What to do:
Return all the data below as it stands, minus the pictures.

Material:

* begin *

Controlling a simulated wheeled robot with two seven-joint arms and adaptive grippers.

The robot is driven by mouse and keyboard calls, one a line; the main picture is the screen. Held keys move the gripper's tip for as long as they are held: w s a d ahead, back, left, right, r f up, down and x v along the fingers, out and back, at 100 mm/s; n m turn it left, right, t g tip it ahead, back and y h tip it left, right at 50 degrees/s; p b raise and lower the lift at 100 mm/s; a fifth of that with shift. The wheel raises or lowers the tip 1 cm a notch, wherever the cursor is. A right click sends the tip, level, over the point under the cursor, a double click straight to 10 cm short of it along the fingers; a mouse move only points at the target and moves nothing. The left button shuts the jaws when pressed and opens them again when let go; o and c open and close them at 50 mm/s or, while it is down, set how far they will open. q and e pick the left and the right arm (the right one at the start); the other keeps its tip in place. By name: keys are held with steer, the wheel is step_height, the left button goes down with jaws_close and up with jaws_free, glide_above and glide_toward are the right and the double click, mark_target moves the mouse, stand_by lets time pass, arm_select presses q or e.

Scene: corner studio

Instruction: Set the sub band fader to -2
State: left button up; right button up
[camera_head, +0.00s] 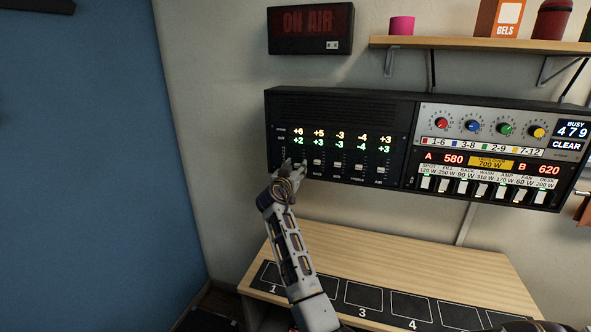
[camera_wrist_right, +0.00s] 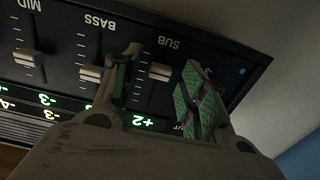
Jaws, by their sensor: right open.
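The fader panel (camera_head: 340,140) is the dark left part of the wall unit, with several vertical faders. Its leftmost column reads +6 in orange over +2 in green. My right gripper (camera_head: 294,164) is at the lower part of that column and hides much of its fader. In the right wrist view, upside down, the sub fader cap (camera_wrist_right: 160,72) is pale, under the SUB label, and shows between the two fingers of my open right gripper (camera_wrist_right: 163,70). I cannot tell whether a finger touches it. Its green readout is +2. My left gripper is not in view.
The bass fader cap (camera_wrist_right: 90,73) lies close beside one finger. A knob and switch panel (camera_head: 490,150) adjoins on the right. Below is a wooden desk (camera_head: 400,255) with numbered black squares. An ON AIR sign (camera_head: 310,28) and a shelf (camera_head: 470,44) are above.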

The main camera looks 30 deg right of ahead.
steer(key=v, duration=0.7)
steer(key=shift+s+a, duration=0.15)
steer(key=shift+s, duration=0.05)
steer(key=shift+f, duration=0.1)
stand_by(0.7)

* end *

Complete response:
Controlling a simulated wheeled robot with two seven-joint arms and adaptive grippers.

The robot is driven by mouse and keyboard calls, one a line; the main picture is the screen. Held keys move the gripper's tip for as long as they are held: w s a d ahead, back, left, right, r f up, down and x v along the fingers, out and back, at 100 mm/s; n m turn it left, right, t g tip it ahead, back and y h tip it left, right at 50 degrees/s; p b raise and lower the lift at 100 mm/s; a fifth of that with shift. The wheel raises or lowers the tip 1 cm a notch, wherever the cursor is. A right click sends the tip, level, over the point under the cursor, a double click straight to 10 cm short of it along the fingers; a mouse move only points at the target and moves nothing. The left button shuts the jaws when pressed and opens them again when let go; o and c open and close them at 50 mm/s or, while it is down, set how far they will open. q and e pick the left and the right arm (the right one at the start); the other keeps its tip in place. By name: keys are held with steer, the wheel is step_height, the left button goes down with jaws_close and up with jaws_free, glide_above and glide_toward are the right and the double click, mark_target moves the mouse, stand_by lets time pass, arm_select presses q or e.

Scene: corner studio

Instruction: Set the sub band fader to -2
State: left button up; right button up
[camera_head, +0.00s] 
[camera_wrist_right, +0.00s] 
Jaws, by their sensor: right open.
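The fader panel (camera_head: 340,140) is the dark left part of the wall unit, with several vertical faders. Its leftmost column reads +6 in orange over +2 in green. My right gripper (camera_head: 294,164) is at the lower part of that column and hides much of its fader. In the right wrist view, upside down, the sub fader cap (camera_wrist_right: 160,72) is pale, under the SUB label, and shows between the two fingers of my open right gripper (camera_wrist_right: 163,70). I cannot tell whether a finger touches it. Its green readout is +2. My left gripper is not in view.
The bass fader cap (camera_wrist_right: 90,73) lies close beside one finger. A knob and switch panel (camera_head: 490,150) adjoins on the right. Below is a wooden desk (camera_head: 400,255) with numbered black squares. An ON AIR sign (camera_head: 310,28) and a shelf (camera_head: 470,44) are above.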

The main camera looks 30 deg right of ahead.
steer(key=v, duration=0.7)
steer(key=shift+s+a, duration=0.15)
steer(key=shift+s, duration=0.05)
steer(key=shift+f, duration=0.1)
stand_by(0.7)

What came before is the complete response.